The USD/CHF has managed to rebound in the last week and has taken out an important dynamic resistance, the pair has decreased a little in the yesterday’s trading session and could test the broken resistance line. The price has reversed from the last two week when the pair has found strong support level, the USDX decline from the start of this week has pushed the price a little lower, but the price could increase further if the US dollar index will jump higher in the coming days.

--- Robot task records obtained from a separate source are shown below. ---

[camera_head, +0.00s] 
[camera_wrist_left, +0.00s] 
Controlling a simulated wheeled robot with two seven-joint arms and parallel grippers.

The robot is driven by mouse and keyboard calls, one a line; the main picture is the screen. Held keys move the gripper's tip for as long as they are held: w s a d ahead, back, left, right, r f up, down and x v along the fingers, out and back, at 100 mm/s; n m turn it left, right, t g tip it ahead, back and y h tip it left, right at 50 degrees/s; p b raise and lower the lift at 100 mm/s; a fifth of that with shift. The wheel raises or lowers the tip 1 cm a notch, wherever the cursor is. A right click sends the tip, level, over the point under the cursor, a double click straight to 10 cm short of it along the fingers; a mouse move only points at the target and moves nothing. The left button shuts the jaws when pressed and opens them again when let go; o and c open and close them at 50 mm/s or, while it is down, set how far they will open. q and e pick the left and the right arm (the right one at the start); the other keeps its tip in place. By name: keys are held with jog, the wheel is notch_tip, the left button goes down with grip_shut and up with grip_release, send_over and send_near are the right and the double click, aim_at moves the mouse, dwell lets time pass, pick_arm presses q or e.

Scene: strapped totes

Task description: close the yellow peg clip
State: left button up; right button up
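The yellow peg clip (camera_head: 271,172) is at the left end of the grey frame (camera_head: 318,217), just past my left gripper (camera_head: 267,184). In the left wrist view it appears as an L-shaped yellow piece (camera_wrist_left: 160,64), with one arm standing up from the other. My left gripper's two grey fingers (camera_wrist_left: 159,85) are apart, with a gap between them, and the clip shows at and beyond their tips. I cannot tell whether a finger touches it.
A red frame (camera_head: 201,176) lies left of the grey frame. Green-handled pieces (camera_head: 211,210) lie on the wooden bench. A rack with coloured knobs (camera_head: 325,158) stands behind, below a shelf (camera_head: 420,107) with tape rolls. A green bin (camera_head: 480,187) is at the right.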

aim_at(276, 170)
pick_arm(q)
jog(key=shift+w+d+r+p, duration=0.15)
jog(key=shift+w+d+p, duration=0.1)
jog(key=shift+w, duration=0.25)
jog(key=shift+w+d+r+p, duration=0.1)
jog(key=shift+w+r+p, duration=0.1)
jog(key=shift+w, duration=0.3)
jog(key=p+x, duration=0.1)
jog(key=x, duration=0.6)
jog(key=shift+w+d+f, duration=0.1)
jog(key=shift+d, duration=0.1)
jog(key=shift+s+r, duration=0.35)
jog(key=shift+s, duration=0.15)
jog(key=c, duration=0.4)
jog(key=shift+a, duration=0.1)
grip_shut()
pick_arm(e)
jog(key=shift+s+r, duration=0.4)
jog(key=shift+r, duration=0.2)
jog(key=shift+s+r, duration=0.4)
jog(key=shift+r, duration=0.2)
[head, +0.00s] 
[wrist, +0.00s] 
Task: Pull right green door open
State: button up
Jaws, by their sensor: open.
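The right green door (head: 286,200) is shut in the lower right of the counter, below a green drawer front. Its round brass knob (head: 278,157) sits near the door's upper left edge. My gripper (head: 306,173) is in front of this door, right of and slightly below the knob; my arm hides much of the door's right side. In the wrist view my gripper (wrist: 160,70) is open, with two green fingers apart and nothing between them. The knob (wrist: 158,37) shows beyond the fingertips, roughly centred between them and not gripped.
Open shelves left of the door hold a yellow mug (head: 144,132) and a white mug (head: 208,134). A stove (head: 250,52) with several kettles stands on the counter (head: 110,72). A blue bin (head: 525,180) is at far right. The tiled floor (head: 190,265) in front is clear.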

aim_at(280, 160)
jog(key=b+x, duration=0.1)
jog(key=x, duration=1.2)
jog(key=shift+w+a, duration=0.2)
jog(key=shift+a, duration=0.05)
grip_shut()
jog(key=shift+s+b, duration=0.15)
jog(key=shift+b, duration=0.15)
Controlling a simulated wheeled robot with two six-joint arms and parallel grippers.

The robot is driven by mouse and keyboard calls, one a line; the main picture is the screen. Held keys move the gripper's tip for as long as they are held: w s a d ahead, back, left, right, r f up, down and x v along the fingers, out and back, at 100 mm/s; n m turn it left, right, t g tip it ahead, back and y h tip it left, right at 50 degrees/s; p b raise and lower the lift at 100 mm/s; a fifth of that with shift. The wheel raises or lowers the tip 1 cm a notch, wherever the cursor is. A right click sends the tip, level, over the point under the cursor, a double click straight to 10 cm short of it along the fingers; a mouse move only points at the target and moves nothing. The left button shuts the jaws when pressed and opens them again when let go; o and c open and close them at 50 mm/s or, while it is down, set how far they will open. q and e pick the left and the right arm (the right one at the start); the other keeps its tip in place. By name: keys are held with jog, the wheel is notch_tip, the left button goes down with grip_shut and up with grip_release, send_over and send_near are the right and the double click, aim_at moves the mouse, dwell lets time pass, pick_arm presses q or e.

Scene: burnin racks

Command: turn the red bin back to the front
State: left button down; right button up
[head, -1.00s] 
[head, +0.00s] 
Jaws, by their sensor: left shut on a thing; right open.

The USDX measures the strength of the USD compared to a basket of currencies, the index has edged higher in the last week and now is retesting the broken resistance levels, the rate is showing reversal signs, the USD will start a broader upward movement versus all its rivals if the index will climb higher in the coming weeks.
The price has broken above the sliding parallel line on Friday and now is trying to test this broken obstacle, the next upside target is at the first warning line (WL1) of the descending pitchfork, the pair could retest also the former uptrend line if the USD will have enough energy to drag the price higher. This rebound was somehow expected because the pair has lost its bearish momentum, has given reversal signs as the price has failed to retest the median line of the descending pitchfork, has failed also to reach the previous low from 0.9475 level, remains to see if the corrective phase has ended or will resume after this short rebound.
We’ll have to wait to see how the price will react when will touch the confluence zone formed at the intersection of the uptrend line with the first warning line, we could see a broader rebound only if the price will stay above the pitchfork’s body.
We could have some volatility on this pair as the US is to release high impact economic data, the Federal Reserve will publish also the Federal Funds Rate tomorrow, the FED is expected to maintain the rate on hold at least till this summer. The US will publish the Core Durable Goods Orders, which are expected to increase by 0.6% in March, could increase again after the 1.3% decrease from February, moreover the Durable Goods Orders may increase by 1.9% in March, could increase sharply compared to the 3.0% decrease from February. The CB Consumer Confidence could decrease a little from 96.2 to 95.8, could harm the USD if will drop much more.
I’ve drawn a short ascending pitchfork on the H4 chart to show you better the short rebound, the price is moving upward inside of the ascending pitchfork’s body, has reached its first target at the upper median line (uml) and then has decreased to retest the median line (ml), has closed above this minor support and now looks determined to increase again with target at the uptrend line. The outlook is bullish on the short term as long as the price is trapped inside of the ascending pitchfork’s body.